During the morning check-in we were reminded again of the phrase of Mahatma Gandhi “Be the change you want to see in the world” and we add “in the community and in the MSOLA.”
This time and the atmosphere of trust created in the chapter-community have allowed us to deal without fear with issues coming from deep levels, dreams, but also important and difficult issues, in an atmosphere of intense listening.
All through this chapter we have gone through a deep experience of transformation. The experience lived here tells us that we can create an environment where truth can emerge, be listened to without judgment and be healed. We have seen that repressed anger is a big issue that does not allow life to circulate, and we need to deal with it, as we all carry wounds, and we all need to be healed. Then we will become the “wounded healer”, courageous, truthful, transparent, accountable… A vulnerable adult, able to expand our tent and pump life-giving energy into ourselves, to those around us and to the world.

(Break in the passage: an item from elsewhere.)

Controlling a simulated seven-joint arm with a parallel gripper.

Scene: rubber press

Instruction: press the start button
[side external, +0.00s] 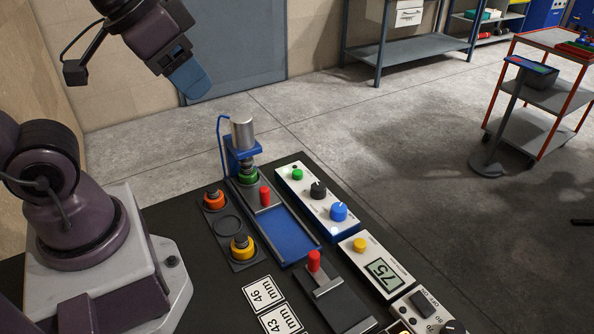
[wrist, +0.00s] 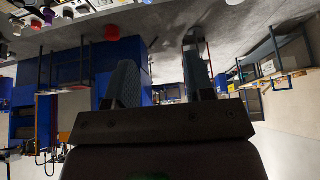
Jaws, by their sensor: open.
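A white control panel (side external: 322,200) stands right of the press in the side view. It carries a small green button (side external: 297,174), a black knob (side external: 318,189) and a blue knob (side external: 339,211). No label on the green button is readable. My gripper (side external: 193,82) is raised at the upper left, well above and apart from the panel. In the wrist view my gripper (wrist: 161,80) has its two fingers apart, with nothing between them. That view looks out over the room, with part of the work area at the top left edge.
The press (side external: 242,135) has a silver cylinder over a green piece. The air between my gripper and the panel looks clear.

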We have also learned that when in a discernment process, I present what I see, I give my vision/idea to the group/community. It is a gift I offer to the group, so it doesn’t belong to me anymore. It belongs to all who have listened to it, so there is no reason for me to defend my point of view because now it has become “ours”. In the same way, I received the others’ opinion, as their offering and as a gift.
The group welcomes with gratitude all that is happening among us and within us and expresses it in different ways to one another with different gestures.
As Jesus asked the disciples “Who do people say the Son of Man is?” followed by “What about you—Who do you say I am?” Today He is asking us: Who do you say you are, MSOLA? What is your ID? What is unique, distinctive, beautiful without which you cease to be who you are called to be? What makes you what you are that distinguishes you from any other group? What is the difference you are bringing to the world? What are we here and now as a microcosmos of MSOLA?
Attentive to the here and now, we are experiencing new things in the midst of our interculturality, our different generations. We were invited to get in touch with what we sensed till we will recognize: YES, that is us, MSOLA; that is our call.
A tentative answer to these questions was found through an exercise. All the capitulants in community-groups, expressed – on a huge blank sheet of paper where the border of the 5 MSOLA letters were drawn -the uniqueness of the MSOLA. While a community drew in silence filling one letter, the other communities followed them, supported them, accompanied them… while in turn going to fill another letter. At the end all together finished the whole picture of MSOLA, and all went around to contemplate the picture. It became obvious that our charism is needed in today’s world and Church, and that the Spirit keeps calling us to live it in new places and circumstances, with our own reality, and yet inviting us to expand our tent.
All during the chapter we have had the certainty of walking together, of being transformed together, even if differently.
We are experiencing what Pope Francis calls “the most wonderful experience we can have: belonging to a people who walk, who go through history with their Lord walking among us.” (Assisi, 4 October 2013).
In his final word for the day, Fr. Dave said that the vulnerability we often speak about, is an empty space which God can come and fill with “the treasure in earthenware jars” (2Cor), even with cracks, but which continue holding this treasure. This embracing our vulnerability and our fragility is what the vow of poverty is about. Our response to God loving us must be to allow ourselves to be transformed. We will be like the leaven in the dough living our own transformation.